### Work to do
Copy all of the material exactly. Pictures are not to appear in the copy.

## BEGIN Supplied records

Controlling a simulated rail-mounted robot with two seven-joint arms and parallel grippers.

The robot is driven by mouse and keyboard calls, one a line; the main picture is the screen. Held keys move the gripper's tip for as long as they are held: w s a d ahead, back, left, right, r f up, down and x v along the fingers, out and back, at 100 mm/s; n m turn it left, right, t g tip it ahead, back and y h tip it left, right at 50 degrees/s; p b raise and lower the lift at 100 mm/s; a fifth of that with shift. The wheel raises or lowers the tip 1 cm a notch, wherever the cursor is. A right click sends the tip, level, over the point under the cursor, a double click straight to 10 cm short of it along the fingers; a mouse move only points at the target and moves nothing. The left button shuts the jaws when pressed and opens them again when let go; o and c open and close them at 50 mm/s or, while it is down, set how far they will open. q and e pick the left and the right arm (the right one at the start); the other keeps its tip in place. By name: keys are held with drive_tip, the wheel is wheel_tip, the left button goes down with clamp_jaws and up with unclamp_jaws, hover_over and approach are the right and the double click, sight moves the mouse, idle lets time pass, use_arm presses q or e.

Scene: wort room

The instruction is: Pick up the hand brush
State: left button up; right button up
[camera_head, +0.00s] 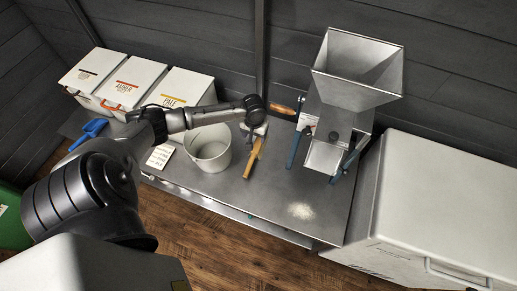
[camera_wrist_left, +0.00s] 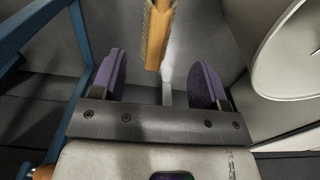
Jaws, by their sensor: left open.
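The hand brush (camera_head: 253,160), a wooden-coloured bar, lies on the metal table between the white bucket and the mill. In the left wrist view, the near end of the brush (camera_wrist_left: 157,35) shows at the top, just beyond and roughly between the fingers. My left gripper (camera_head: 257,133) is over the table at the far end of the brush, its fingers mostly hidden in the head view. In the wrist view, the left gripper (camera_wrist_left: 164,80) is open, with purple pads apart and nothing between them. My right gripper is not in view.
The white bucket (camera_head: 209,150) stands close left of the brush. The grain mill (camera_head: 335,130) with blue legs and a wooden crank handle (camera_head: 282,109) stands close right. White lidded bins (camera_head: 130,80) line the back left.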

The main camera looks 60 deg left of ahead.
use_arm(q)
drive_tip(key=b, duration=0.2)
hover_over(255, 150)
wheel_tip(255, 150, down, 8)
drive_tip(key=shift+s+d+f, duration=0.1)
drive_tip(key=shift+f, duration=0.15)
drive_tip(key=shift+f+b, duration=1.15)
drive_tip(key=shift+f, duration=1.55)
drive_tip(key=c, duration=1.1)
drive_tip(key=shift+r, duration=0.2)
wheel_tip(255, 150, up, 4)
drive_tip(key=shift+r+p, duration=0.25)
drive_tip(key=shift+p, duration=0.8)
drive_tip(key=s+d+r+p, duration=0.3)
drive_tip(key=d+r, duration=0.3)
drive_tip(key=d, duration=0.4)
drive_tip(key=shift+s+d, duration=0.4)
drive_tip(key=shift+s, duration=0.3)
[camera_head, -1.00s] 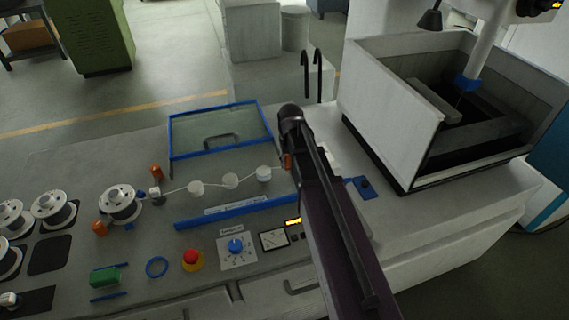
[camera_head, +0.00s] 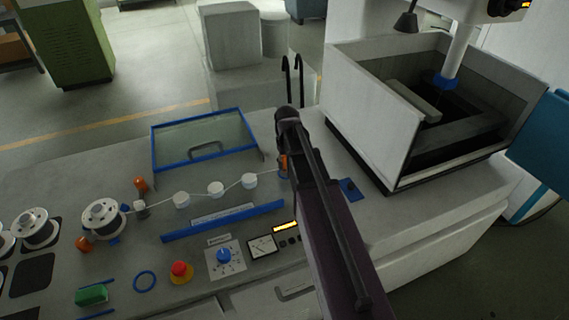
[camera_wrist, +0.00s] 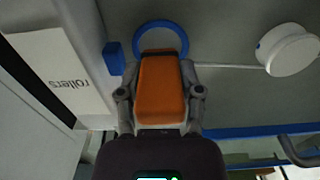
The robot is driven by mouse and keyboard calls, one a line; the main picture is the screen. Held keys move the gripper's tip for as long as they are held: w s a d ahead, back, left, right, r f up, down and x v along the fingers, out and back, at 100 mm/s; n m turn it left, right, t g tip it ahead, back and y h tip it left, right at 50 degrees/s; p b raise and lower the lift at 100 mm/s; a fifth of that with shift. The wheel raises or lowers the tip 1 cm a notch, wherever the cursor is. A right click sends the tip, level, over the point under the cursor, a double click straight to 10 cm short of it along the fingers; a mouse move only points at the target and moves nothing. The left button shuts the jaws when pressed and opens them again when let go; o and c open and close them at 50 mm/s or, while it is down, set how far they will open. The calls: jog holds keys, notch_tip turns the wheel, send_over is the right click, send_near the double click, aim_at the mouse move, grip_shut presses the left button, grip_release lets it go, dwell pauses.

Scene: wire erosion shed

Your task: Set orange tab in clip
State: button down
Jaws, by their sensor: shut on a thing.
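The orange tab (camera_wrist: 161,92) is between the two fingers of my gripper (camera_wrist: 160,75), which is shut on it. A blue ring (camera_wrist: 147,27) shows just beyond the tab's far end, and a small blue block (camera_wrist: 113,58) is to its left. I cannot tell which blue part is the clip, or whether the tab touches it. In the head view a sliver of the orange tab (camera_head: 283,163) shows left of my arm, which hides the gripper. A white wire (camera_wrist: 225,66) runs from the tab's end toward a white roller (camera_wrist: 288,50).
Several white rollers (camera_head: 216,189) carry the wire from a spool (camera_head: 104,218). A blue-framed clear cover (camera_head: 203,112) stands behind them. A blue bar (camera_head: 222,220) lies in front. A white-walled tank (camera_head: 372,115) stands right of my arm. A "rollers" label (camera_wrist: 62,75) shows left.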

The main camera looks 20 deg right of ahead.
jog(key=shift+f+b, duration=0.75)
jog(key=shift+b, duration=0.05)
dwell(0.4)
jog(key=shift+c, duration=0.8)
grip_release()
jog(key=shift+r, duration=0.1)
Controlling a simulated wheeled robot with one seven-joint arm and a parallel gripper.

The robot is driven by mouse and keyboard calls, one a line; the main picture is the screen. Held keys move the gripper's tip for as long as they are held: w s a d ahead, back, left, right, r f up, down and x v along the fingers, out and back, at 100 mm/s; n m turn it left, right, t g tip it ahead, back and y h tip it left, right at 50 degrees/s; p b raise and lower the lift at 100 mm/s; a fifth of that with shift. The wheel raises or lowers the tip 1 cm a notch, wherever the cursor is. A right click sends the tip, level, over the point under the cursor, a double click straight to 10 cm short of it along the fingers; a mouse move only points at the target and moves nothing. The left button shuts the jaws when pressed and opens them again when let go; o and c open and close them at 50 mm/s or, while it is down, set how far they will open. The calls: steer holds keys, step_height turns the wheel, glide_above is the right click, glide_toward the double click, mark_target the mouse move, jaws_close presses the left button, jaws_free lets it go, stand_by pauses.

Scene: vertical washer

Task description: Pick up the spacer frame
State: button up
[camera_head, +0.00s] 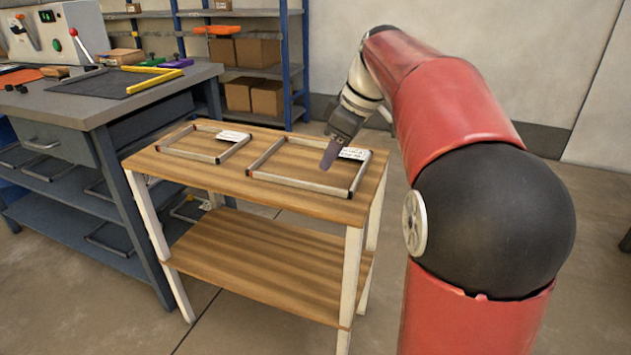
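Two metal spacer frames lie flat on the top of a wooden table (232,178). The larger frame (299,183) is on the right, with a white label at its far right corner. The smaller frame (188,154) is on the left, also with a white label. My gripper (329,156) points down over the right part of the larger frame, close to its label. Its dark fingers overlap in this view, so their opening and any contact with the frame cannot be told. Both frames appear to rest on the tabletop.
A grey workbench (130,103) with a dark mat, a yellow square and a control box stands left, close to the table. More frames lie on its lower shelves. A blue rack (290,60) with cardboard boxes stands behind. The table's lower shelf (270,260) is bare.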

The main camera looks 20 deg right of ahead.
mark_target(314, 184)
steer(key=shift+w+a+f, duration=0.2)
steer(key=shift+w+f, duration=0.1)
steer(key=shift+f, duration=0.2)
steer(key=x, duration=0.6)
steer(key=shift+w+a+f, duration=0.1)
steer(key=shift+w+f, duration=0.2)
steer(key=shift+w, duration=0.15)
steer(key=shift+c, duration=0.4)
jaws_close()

## END Supplied records

### Result of the task
Controlling a simulated rail-mounted robot with two seven-joint arms and parallel grippers.

The robot is driven by mouse and keyboard calls, one a line; the main picture is the screen. Held keys move the gripper's tip for as long as they are held: w s a d ahead, back, left, right, r f up, down and x v along the fingers, out and back, at 100 mm/s; n m turn it left, right, t g tip it ahead, back and y h tip it left, right at 50 degrees/s; p b raise and lower the lift at 100 mm/s; a fifth of that with shift. The wheel raises or lowers the tip 1 cm a notch, wherever the cursor is. A right click sends the tip, level, over the point under the cursor, a double click straight to 10 cm short of it along the fingers; a mouse move only points at the target and moves nothing. The left button shuts the jaws when pressed and opens them again when let go; o and c open and close them at 50 mm/s or, while it is down, set how far they will open. q and e pick the left and the right arm (the right one at the start); the other keeps its tip in place. By name: keys are held with drive_tip, the wheel is wheel_tip, the left button goes down with clamp_jaws and up with unclamp_jaws, hover_over and approach are the right and the double click, sight moves the mouse, idle lets time pass, use_arm presses q or e.

Scene: wort room

The instruction is: Pick up the hand brush
State: left button up; right button up
[camera_head, +0.00s] 
[camera_wrist_left, +0.00s] 
Jaws, by their sensor: left open.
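The hand brush (camera_head: 253,160), a wooden-coloured bar, lies on the metal table between the white bucket and the mill. In the left wrist view, the near end of the brush (camera_wrist_left: 157,35) shows at the top, just beyond and roughly between the fingers. My left gripper (camera_head: 257,133) is over the table at the far end of the brush, its fingers mostly hidden in the head view. In the wrist view, the left gripper (camera_wrist_left: 164,80) is open, with purple pads apart and nothing between them. My right gripper is not in view.
The white bucket (camera_head: 209,150) stands close left of the brush. The grain mill (camera_head: 335,130) with blue legs and a wooden crank handle (camera_head: 282,109) stands close right. White lidded bins (camera_head: 130,80) line the back left.

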The main camera looks 60 deg left of ahead.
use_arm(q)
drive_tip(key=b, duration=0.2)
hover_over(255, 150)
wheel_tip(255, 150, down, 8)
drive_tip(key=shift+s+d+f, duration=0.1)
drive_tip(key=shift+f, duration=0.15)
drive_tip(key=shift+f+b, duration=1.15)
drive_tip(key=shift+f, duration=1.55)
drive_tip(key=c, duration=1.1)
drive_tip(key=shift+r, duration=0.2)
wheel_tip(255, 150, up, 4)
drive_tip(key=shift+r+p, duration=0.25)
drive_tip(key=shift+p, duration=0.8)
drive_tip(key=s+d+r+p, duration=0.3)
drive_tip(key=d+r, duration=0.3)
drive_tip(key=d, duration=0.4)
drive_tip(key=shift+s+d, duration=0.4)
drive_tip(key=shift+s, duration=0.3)
[camera_head, -1.00s] 
[camera_head, +0.00s] 
[camera_wrist, +0.00s] 
The robot is driven by mouse and keyboard calls, one a line; the main picture is the screen. Held keys move the gripper's tip for as long as they are held: w s a d ahead, back, left, right, r f up, down and x v along the fingers, out and back, at 100 mm/s; n m turn it left, right, t g tip it ahead, back and y h tip it left, right at 50 degrees/s; p b raise and lower the lift at 100 mm/s; a fifth of that with shift. The wheel raises or lowers the tip 1 cm a notch, wherever the cursor is. A right click sends the tip, level, over the point under the cursor, a double click straight to 10 cm short of it along the fingers; a mouse move only points at the target and moves nothing. The left button shuts the jaws when pressed and opens them again when let go; o and c open and close them at 50 mm/s or, while it is down, set how far they will open. The calls: jog holds keys, notch_tip turns the wheel, send_over is the right click, send_near the double click, aim_at the mouse move, grip_shut presses the left button, grip_release lets it go, dwell pauses.

Scene: wire erosion shed

Your task: Set orange tab in clip
State: button down
Jaws, by their sensor: shut on a thing.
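The orange tab (camera_wrist: 161,92) is between the two fingers of my gripper (camera_wrist: 160,75), which is shut on it. A blue ring (camera_wrist: 147,27) shows just beyond the tab's far end, and a small blue block (camera_wrist: 113,58) is to its left. I cannot tell which blue part is the clip, or whether the tab touches it. In the head view a sliver of the orange tab (camera_head: 283,163) shows left of my arm, which hides the gripper. A white wire (camera_wrist: 225,66) runs from the tab's end toward a white roller (camera_wrist: 288,50).
Several white rollers (camera_head: 216,189) carry the wire from a spool (camera_head: 104,218). A blue-framed clear cover (camera_head: 203,112) stands behind them. A blue bar (camera_head: 222,220) lies in front. A white-walled tank (camera_head: 372,115) stands right of my arm. A "rollers" label (camera_wrist: 62,75) shows left.

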The main camera looks 20 deg right of ahead.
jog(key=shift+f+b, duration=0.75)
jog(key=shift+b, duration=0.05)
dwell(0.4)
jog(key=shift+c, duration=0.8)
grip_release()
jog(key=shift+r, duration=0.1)
Controlling a simulated wheeled robot with one seven-joint arm and a parallel gripper.

The robot is driven by mouse and keyboard calls, one a line; the main picture is the screen. Held keys move the gripper's tip for as long as they are held: w s a d ahead, back, left, right, r f up, down and x v along the fingers, out and back, at 100 mm/s; n m turn it left, right, t g tip it ahead, back and y h tip it left, right at 50 degrees/s; p b raise and lower the lift at 100 mm/s; a fifth of that with shift. The wheel raises or lowers the tip 1 cm a notch, wherever the cursor is. A right click sends the tip, level, over the point under the cursor, a double click straight to 10 cm short of it along the fingers; a mouse move only points at the target and moves nothing. The left button shuts the jaws when pressed and opens them again when let go; o and c open and close them at 50 mm/s or, while it is down, set how far they will open. The calls: steer holds keys, step_height turns the wheel, glide_above is the right click, glide_toward the double click, mark_target the mouse move, jaws_close presses the left button, jaws_free lets it go, stand_by pauses.

Scene: vertical washer

Task description: Pick up the spacer frame
State: button up
[camera_head, +0.00s] 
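Two metal spacer frames lie flat on the top of a wooden table (232,178). The larger frame (299,183) is on the right, with a white label at its far right corner. The smaller frame (188,154) is on the left, also with a white label. My gripper (329,156) points down over the right part of the larger frame, close to its label. Its dark fingers overlap in this view, so their opening and any contact with the frame cannot be told. Both frames appear to rest on the tabletop.
A grey workbench (130,103) with a dark mat, a yellow square and a control box stands left, close to the table. More frames lie on its lower shelves. A blue rack (290,60) with cardboard boxes stands behind. The table's lower shelf (270,260) is bare.

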The main camera looks 20 deg right of ahead.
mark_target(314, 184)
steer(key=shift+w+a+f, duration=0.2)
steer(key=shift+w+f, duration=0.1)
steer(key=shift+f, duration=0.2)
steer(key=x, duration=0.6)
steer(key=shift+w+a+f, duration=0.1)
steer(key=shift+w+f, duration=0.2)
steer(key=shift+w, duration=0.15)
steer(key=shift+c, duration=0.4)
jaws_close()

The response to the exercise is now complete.